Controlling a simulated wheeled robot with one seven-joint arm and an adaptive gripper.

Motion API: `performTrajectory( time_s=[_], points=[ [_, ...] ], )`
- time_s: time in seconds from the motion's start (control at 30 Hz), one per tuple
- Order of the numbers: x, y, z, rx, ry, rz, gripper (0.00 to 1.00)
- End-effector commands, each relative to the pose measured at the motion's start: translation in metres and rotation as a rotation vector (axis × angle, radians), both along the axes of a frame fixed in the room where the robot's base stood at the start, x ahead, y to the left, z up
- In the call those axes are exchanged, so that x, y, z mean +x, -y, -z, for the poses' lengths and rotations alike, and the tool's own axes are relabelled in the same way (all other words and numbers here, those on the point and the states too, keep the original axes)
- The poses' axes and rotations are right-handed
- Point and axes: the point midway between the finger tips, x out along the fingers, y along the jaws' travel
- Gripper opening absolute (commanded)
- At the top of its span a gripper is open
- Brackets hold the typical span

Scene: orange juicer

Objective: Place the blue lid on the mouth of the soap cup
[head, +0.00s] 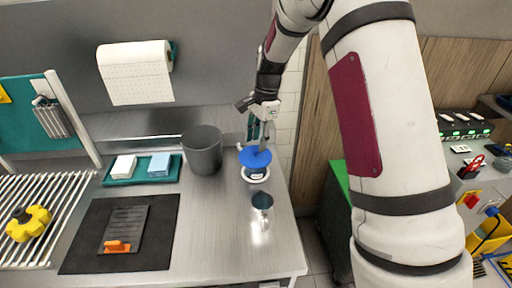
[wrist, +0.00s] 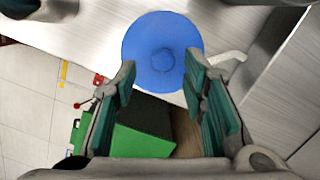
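The blue lid (head: 255,157) is a round disc with a raised centre. In the head view it appears over the mouth of a small pale cup with a dark label (head: 257,174) near the counter's right edge. I cannot tell whether it rests flat on the cup. In the wrist view the lid (wrist: 162,35) lies just beyond the fingertips and hides the cup. My gripper (head: 256,140) is above the lid. Its teal-padded fingers (wrist: 160,72) are spread apart with nothing between them.
A metallic cup with a dark opening (head: 262,203) stands in front. A grey bucket (head: 203,150) is to the left, beside a teal tray (head: 113,181) with two blocks. A black mat (head: 75,232) holds a grater. The counter's right edge is close.

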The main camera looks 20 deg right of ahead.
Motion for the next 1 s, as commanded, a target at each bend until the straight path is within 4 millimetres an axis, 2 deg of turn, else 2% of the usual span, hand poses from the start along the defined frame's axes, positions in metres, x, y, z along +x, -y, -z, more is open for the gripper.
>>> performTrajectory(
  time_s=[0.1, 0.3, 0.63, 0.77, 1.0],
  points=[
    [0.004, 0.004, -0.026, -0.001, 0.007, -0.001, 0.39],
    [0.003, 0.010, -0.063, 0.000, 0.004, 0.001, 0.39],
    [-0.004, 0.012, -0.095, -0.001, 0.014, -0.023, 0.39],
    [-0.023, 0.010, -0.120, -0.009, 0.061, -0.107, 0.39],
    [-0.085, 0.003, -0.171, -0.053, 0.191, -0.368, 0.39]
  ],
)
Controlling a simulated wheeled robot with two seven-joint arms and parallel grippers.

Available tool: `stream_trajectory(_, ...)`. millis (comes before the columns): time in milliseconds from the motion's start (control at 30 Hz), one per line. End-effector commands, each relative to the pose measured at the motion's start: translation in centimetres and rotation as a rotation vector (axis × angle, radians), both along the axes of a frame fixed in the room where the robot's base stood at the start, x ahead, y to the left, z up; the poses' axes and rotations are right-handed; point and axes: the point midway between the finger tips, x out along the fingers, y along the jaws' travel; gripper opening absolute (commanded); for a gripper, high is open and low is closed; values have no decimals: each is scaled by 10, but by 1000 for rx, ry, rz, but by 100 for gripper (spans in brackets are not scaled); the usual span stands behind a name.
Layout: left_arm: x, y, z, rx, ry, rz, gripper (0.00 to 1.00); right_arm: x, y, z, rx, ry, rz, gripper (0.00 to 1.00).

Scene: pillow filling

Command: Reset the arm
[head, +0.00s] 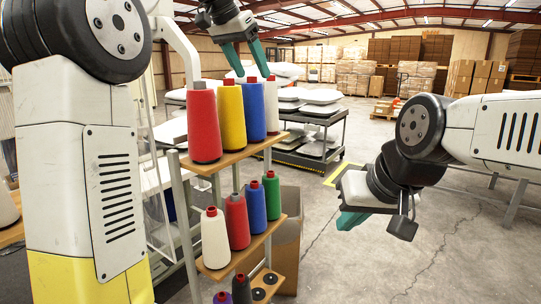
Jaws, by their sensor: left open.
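My left arm comes in from the left, and its gripper (247,62) is at the top middle with its teal fingers pointing down. The fingers are apart and hold nothing that I can see. They hang just above the blue and yellow cones on the top shelf of the thread rack. My right arm comes in from the right, and its gripper (372,226) is low at the right of the rack, over open floor. One teal finger shows there and a dark part beside it; whether its jaws are apart is unclear.
The thread rack (240,152) holds red (203,125), yellow (231,117), blue (254,110) and white (272,106) cones on top, with more cones below. A cardboard box (289,250) stands behind it. A cart (322,150) carries white pillows.

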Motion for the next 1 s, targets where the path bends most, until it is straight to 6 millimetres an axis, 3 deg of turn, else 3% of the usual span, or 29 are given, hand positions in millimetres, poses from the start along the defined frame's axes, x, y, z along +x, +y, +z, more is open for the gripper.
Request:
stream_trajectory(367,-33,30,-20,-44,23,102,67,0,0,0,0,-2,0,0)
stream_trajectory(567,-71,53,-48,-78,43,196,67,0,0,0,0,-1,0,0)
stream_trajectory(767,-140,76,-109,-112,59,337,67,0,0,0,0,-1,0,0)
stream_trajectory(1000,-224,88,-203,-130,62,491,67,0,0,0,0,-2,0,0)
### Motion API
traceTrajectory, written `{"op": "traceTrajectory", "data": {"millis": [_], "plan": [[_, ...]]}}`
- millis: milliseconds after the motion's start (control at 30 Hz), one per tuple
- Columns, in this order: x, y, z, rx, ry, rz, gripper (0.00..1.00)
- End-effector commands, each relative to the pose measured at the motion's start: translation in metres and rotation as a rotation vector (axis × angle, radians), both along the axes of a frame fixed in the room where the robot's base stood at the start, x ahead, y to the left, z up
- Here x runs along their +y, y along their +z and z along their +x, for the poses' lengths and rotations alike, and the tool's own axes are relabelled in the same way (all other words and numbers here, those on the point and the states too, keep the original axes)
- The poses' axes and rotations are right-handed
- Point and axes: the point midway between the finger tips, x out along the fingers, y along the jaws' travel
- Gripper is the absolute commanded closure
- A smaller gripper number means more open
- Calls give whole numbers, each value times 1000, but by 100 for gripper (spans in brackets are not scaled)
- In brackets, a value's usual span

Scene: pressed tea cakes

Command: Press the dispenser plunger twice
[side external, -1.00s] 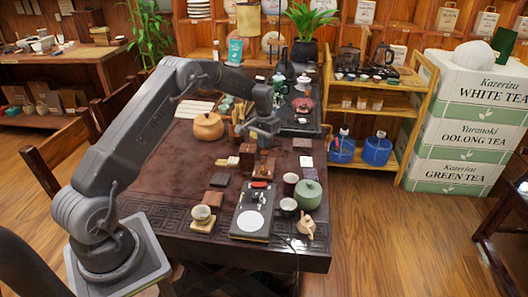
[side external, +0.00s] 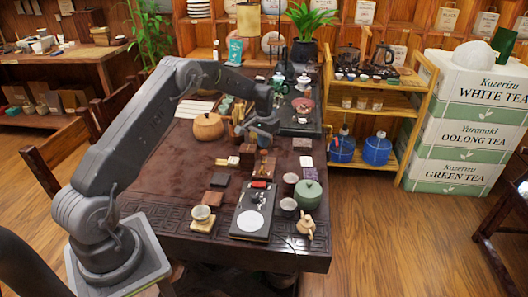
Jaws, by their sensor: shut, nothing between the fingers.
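My gripper (side external: 264,139) hangs from the arm above the middle of the dark tea table (side external: 160,180), with its fingers pointing down. It is shut and looks empty. Below its fingertips is a small brown wooden item (side external: 265,168); whether they touch cannot be told from this angle. I cannot make out a plunger for certain; the fingers and wrist hide part of the area. A teal bottle (side external: 235,51) stands at the far end of the table, well apart from my gripper.
A round orange-brown pot (side external: 208,127) stands left of my gripper. A green lidded jar (side external: 308,194), a dark scale-like device (side external: 252,212) and small cups stand nearer the front edge. Small blocks crowd the middle. The table's left part is clear.

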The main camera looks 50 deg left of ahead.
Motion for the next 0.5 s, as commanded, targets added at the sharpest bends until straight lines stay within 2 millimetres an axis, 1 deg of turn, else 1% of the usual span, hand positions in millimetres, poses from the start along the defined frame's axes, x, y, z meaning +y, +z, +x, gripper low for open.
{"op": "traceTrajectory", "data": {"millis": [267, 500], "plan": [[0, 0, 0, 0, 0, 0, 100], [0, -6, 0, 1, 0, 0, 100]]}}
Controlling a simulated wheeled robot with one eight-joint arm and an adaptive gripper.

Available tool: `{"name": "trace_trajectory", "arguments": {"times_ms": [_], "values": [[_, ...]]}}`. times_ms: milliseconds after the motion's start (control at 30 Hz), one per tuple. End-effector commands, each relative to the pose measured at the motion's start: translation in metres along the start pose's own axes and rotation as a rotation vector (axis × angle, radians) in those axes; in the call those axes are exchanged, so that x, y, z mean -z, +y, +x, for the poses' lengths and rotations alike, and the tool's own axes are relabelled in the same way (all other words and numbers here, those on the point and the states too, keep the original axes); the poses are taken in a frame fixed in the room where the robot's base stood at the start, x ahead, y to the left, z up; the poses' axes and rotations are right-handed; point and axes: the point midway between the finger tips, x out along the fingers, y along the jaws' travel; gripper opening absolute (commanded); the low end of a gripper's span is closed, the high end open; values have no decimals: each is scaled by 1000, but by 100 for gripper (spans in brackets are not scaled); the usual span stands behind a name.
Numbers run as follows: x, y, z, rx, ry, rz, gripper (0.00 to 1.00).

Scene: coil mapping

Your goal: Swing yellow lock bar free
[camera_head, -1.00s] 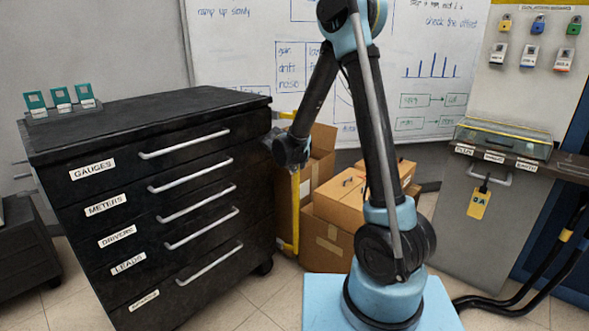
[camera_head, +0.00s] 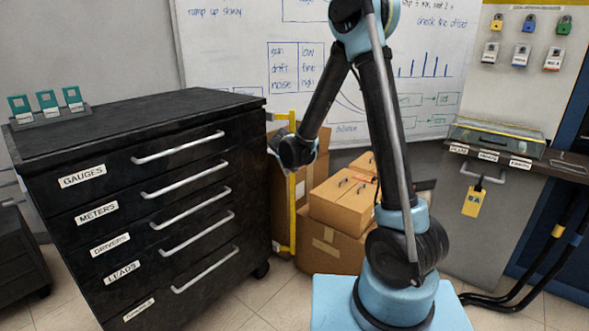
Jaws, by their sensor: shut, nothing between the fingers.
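The yellow lock bar (camera_head: 292,215) stands upright along the right side of the black drawer cabinet (camera_head: 80,180). Short yellow arms at its top and bottom reach left toward the cabinet. My gripper (camera_head: 273,148) is at the cabinet's upper right edge, level with the bar's upper half. It is small and dark in the view, shut and empty. My wrist hides part of the bar, and I cannot tell whether the fingers touch it. The drawers, with labels such as GAUGES and METERS, look closed.
Cardboard boxes (camera_head: 343,205) stand close behind and right of the bar. Three teal tags (camera_head: 46,102) stand on the cabinet top. A grey bench with a glass-lidded case (camera_head: 497,138) and a padlock board (camera_head: 526,45) are at the right. Tiled floor shows before the cabinet.

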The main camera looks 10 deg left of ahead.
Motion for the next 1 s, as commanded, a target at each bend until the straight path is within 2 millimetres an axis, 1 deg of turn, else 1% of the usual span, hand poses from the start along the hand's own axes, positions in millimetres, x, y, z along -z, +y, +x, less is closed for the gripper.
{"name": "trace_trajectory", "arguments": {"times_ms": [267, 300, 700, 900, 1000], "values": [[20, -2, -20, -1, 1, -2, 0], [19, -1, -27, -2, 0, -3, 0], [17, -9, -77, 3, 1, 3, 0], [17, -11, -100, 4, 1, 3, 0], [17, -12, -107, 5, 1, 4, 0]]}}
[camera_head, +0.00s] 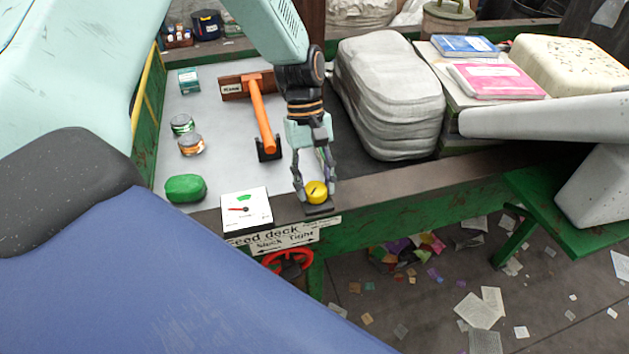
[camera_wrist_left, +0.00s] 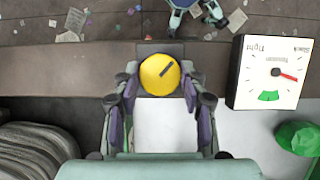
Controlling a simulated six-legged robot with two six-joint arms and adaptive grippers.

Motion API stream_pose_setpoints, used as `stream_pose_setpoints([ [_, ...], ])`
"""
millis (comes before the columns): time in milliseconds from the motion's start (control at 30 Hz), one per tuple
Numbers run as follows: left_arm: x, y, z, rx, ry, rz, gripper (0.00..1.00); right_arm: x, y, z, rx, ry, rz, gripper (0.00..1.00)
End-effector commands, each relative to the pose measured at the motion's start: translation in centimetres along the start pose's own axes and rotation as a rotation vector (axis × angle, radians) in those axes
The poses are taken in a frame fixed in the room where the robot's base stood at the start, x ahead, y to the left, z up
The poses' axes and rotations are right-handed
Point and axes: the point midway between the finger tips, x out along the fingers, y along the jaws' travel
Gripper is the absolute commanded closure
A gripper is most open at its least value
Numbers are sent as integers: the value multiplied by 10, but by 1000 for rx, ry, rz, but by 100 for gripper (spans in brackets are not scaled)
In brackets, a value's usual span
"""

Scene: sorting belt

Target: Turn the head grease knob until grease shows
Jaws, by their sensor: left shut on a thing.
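The yellow knob (camera_head: 316,192) with a dark pointer line sits on a small dark base at the front edge of the deck. It also shows in the left wrist view (camera_wrist_left: 159,75), its line pointing to the upper right. My left gripper (camera_head: 314,187) comes down over it, and its fingers close on the knob from both sides. The same fingers flank the knob in the left wrist view (camera_wrist_left: 158,92). No grease can be made out around the knob.
A white tension gauge (camera_head: 246,208) with a red needle stands left of the knob, a green lump (camera_head: 186,188) beyond it. An orange-handled tool (camera_head: 262,118) and tins (camera_head: 190,144) lie behind. A grey wrapped bale (camera_head: 388,95) stands to the right. A red handwheel (camera_head: 289,262) is below the edge.

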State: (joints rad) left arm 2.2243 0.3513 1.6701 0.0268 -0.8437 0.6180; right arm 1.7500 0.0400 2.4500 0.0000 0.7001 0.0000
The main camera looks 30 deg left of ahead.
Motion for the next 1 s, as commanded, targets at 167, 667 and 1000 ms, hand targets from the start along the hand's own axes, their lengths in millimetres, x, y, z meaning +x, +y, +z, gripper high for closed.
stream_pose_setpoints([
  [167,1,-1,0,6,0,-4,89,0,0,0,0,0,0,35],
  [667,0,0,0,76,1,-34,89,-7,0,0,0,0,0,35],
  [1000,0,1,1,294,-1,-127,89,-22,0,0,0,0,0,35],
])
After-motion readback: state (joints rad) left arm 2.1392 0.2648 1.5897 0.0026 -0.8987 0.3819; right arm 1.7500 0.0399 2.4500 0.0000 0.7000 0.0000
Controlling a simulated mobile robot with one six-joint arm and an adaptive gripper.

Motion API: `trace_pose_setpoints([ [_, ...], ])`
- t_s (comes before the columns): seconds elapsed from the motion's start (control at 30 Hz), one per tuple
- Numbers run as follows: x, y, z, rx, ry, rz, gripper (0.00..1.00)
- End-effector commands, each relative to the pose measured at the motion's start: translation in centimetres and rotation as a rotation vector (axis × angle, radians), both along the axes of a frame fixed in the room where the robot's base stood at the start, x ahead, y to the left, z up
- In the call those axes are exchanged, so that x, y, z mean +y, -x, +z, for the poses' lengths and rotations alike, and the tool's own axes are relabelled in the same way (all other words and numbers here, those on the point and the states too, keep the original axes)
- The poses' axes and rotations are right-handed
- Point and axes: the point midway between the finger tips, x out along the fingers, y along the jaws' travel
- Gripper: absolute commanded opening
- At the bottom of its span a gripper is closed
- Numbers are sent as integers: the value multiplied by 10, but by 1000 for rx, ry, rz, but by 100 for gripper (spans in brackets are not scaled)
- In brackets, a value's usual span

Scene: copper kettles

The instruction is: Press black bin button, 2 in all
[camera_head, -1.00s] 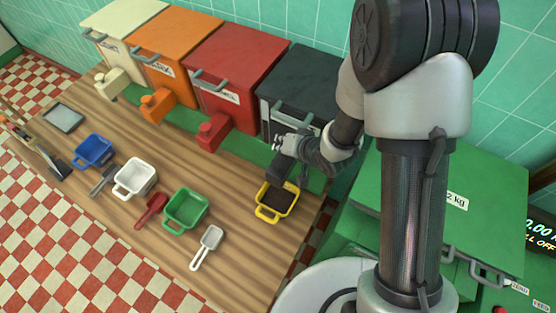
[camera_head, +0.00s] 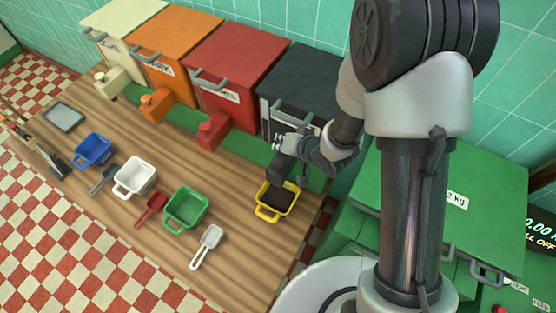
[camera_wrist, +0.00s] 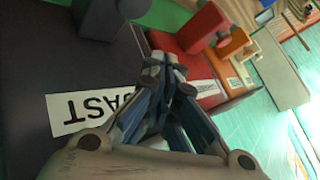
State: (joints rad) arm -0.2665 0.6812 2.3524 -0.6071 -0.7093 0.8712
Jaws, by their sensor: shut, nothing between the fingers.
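The black bin (camera_head: 305,75) stands at the right end of a row of bins against the wall. Its dark spout (camera_head: 280,168) juts out over a yellow tub (camera_head: 264,211) with dark contents. My gripper (camera_head: 281,143) is in front of the bin's face, just above the spout, and partly hides it. In the wrist view my gripper (camera_wrist: 163,68) is shut and empty beside the black bin's front (camera_wrist: 100,75), where a white label shows upside down. The dark spout block (camera_wrist: 92,18) is at the top left there. I cannot tell whether the fingertips touch the button.
Red (camera_head: 236,60), orange (camera_head: 175,45) and cream (camera_head: 122,25) bins stand to the left. Green (camera_head: 186,210), white (camera_head: 135,178) and blue (camera_head: 93,150) tubs with scoops sit on the wooden counter (camera_head: 110,218). A green cabinet (camera_head: 440,190) is at the right.

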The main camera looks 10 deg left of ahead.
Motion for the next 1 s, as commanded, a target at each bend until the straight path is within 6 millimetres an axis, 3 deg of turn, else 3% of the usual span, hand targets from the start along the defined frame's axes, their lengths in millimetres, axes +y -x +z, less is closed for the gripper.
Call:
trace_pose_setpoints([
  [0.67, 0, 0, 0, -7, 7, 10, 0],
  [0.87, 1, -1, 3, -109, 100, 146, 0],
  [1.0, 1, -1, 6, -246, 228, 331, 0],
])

WRITTEN REQUEST
Looking at the records above, work out how many lines include the string "words". Give the number and nothing else.

CORRECT RESULT
4